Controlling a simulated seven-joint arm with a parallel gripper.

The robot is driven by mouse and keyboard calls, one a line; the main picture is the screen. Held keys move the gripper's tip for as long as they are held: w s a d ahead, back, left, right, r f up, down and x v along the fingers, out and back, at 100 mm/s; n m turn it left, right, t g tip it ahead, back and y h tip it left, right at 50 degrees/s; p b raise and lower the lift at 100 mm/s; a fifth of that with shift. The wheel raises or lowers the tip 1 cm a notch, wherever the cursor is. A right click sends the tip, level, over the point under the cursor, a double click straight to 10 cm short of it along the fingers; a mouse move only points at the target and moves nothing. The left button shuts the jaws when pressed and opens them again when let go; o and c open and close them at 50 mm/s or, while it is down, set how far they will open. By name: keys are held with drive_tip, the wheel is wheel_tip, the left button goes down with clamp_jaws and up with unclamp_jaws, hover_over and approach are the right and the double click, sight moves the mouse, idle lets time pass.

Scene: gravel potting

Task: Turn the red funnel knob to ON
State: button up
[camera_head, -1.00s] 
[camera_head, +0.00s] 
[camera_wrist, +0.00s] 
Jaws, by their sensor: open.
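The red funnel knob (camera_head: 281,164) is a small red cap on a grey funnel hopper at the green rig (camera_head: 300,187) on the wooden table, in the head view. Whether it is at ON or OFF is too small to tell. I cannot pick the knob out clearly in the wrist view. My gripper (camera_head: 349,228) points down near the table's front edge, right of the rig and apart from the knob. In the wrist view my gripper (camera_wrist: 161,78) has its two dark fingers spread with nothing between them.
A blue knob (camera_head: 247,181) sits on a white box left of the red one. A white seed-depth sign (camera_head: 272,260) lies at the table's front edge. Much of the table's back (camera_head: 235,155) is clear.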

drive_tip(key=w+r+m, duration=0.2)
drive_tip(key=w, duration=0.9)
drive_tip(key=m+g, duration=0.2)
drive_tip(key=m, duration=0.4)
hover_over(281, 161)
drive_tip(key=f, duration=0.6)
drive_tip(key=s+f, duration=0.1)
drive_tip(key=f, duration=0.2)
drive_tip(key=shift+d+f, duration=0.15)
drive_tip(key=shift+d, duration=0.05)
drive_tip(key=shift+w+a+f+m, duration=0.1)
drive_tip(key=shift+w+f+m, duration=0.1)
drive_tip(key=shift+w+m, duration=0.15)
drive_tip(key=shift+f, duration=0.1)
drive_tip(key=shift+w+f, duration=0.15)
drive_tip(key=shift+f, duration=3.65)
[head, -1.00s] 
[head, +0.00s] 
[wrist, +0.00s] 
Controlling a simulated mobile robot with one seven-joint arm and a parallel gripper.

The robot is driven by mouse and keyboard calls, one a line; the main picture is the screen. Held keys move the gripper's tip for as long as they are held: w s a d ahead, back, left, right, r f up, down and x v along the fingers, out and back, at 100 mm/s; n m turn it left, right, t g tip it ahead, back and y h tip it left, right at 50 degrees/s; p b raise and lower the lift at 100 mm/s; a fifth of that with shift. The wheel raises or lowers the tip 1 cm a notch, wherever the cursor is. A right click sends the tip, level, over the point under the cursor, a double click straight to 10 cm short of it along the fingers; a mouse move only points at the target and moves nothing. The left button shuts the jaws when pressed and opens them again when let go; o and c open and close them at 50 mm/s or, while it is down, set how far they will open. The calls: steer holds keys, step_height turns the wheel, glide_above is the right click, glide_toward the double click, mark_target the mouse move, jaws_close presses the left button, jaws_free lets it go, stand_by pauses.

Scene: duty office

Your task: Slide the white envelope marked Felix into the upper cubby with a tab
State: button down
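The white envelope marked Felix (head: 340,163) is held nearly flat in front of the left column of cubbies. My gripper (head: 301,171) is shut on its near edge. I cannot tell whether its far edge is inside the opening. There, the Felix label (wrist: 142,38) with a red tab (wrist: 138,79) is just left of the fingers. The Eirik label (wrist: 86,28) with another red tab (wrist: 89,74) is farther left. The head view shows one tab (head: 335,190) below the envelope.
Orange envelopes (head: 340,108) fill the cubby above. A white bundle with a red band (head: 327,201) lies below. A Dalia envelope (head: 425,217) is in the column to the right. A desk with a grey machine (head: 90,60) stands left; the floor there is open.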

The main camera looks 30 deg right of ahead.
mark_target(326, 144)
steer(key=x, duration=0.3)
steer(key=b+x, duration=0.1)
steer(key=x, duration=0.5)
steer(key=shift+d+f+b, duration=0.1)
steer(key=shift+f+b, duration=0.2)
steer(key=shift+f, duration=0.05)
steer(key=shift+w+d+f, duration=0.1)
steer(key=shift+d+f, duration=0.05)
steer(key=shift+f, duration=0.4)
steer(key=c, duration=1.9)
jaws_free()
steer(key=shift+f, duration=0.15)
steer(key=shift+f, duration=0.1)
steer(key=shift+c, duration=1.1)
*-*-*
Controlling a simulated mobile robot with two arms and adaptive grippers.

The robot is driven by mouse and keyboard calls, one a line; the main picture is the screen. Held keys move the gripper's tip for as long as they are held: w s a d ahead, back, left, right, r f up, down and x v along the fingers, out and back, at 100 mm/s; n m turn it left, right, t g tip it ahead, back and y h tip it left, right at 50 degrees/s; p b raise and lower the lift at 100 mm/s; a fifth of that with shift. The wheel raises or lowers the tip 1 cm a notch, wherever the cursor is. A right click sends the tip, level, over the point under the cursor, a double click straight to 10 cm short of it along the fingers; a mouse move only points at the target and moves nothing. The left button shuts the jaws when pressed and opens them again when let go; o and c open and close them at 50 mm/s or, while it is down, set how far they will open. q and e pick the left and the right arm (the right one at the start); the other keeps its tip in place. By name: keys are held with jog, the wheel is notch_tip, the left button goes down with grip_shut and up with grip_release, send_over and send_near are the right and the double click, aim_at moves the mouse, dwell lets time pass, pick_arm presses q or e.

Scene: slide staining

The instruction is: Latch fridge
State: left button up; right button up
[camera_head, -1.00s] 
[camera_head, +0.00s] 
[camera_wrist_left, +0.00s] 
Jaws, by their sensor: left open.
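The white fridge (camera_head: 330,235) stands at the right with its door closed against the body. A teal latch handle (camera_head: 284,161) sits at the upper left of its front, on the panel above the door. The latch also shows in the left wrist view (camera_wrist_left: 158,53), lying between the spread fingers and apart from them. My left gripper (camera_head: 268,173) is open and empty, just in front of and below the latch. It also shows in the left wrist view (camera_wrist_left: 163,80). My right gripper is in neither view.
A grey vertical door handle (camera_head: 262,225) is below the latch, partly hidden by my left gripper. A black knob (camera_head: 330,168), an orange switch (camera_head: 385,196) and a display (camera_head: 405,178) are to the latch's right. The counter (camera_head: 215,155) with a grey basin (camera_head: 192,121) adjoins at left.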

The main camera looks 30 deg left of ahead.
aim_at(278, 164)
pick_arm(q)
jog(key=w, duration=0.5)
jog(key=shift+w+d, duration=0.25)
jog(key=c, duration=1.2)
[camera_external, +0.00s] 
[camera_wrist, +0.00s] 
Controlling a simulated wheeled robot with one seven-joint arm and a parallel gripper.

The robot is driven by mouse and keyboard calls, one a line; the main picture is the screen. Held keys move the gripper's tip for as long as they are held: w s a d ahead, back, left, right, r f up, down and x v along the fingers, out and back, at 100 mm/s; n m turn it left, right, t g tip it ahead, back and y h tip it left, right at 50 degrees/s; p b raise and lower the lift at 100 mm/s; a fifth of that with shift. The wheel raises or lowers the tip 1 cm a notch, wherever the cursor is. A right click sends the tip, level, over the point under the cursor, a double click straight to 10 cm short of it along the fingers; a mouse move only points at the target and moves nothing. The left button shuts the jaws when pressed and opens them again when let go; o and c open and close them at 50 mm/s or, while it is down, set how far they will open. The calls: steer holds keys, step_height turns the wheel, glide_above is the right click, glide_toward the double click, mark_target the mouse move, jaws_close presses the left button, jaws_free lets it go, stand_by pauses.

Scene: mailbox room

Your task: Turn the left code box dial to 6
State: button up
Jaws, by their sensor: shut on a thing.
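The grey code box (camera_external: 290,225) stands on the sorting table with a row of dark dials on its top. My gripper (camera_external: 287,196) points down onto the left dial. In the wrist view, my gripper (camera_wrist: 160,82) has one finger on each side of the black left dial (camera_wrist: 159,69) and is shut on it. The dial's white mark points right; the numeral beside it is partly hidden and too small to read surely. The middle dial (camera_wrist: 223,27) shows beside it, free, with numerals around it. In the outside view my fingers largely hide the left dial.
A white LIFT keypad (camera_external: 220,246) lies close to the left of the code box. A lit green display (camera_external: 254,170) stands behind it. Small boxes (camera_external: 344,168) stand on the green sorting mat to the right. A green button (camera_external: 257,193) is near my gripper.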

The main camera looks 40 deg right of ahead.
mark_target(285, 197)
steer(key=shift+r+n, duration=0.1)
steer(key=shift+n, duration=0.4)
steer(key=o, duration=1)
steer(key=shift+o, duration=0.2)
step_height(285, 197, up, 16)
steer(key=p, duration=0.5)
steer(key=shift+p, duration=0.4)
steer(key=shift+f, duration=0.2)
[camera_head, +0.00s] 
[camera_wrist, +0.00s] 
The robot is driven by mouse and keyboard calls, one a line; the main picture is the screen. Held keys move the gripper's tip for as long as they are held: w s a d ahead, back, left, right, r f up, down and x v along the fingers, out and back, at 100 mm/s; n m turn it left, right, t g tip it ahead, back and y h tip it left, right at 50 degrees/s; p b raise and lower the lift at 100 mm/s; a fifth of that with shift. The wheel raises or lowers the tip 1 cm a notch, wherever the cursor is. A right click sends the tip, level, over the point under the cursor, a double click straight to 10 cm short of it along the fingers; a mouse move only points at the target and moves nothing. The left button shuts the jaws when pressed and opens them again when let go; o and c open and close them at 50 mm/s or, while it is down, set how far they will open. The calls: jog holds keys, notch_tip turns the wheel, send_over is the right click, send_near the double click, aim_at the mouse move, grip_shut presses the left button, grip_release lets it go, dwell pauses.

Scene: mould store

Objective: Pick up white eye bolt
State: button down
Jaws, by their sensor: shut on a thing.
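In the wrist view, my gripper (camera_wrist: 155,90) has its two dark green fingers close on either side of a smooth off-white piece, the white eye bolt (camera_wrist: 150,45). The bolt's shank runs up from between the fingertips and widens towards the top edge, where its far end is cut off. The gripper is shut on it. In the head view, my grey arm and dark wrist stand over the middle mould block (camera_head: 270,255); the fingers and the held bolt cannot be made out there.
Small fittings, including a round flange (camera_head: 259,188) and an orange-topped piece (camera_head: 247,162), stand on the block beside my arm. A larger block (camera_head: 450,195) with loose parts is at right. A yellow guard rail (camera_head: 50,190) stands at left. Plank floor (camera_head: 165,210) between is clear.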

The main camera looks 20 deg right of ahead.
*-*-*
GOAL OF THE EXERCISE:
Check each line above for "Scene" and return the ones that have it.

EXPECTED ANSWER:
Scene: gravel potting
Scene: duty office
Scene: slide staining
Scene: mailbox room
Scene: mould store

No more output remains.